Following the Constitutional Court’s dismissal of their case, the lawyers filed a complaint with the ECHR, arguing that the legislation in question violated their right to privacy, home, and correspondence under article 8 of the European Convention of Human Rights on the grounds that they could potentially be subjected to unjustified and disproportionately intrusive measures. (Id. ¶ 3; Council of Europe, Convention for the Protection of Human Rights and Fundamental Freedoms (Nov. 4, 1950, as amended by Protocols), art. 8, EUROPEAN CONVENTION ON HUMAN RIGHTS, ECHR website.)

The ECHR concluded that there was indeed a violation of article 8 on the following grounds:

  • the extent of surveillance practices was so broad that they “could include virtually anyone”;
  • the authorization order was carried out by the executive branch and without an assessment of strict necessity;
  • the government intercepted masses of data concerning even persons outside the original range of operations; and
  • there was an absence of ex post facto effective judicial supervision of surveillance activities. (Case of Szabó and Vissy v. Hungary, ¶ 89.)

The ECHR did not award just satisfaction for any non-pecuniary damage suffered by the applicants, because the finding of a violation of the right to privacy, home, and correspondence was in itself sufficient just satisfaction. However, it awarded €4,000 (about US$4,385) for costs and expenses. (Id. ¶ 5.)

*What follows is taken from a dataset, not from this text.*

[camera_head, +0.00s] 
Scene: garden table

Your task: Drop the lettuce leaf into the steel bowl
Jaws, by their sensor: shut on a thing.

The Chamber’s judgment will remain final unless the Hungarian government refers the case to the Grand Chamber (GC) within the required deadline of three months from the time the judgment was issued. (European Convention for the Protection of Human Rights and Fundamental Freedoms, art. 43.) A panel of five judges of the GC will decide whether the GC will consider the case. The GC is composed of 17 judges, including the Court’s President and Vice-Presidents, and the national judge, with other judges drawn by lot. In referral cases, the GC does not include any judges who first reviewed the case. The decision of the GC is final. (The ECHR in 50 Questions (Feb. 2014), ECHR website.)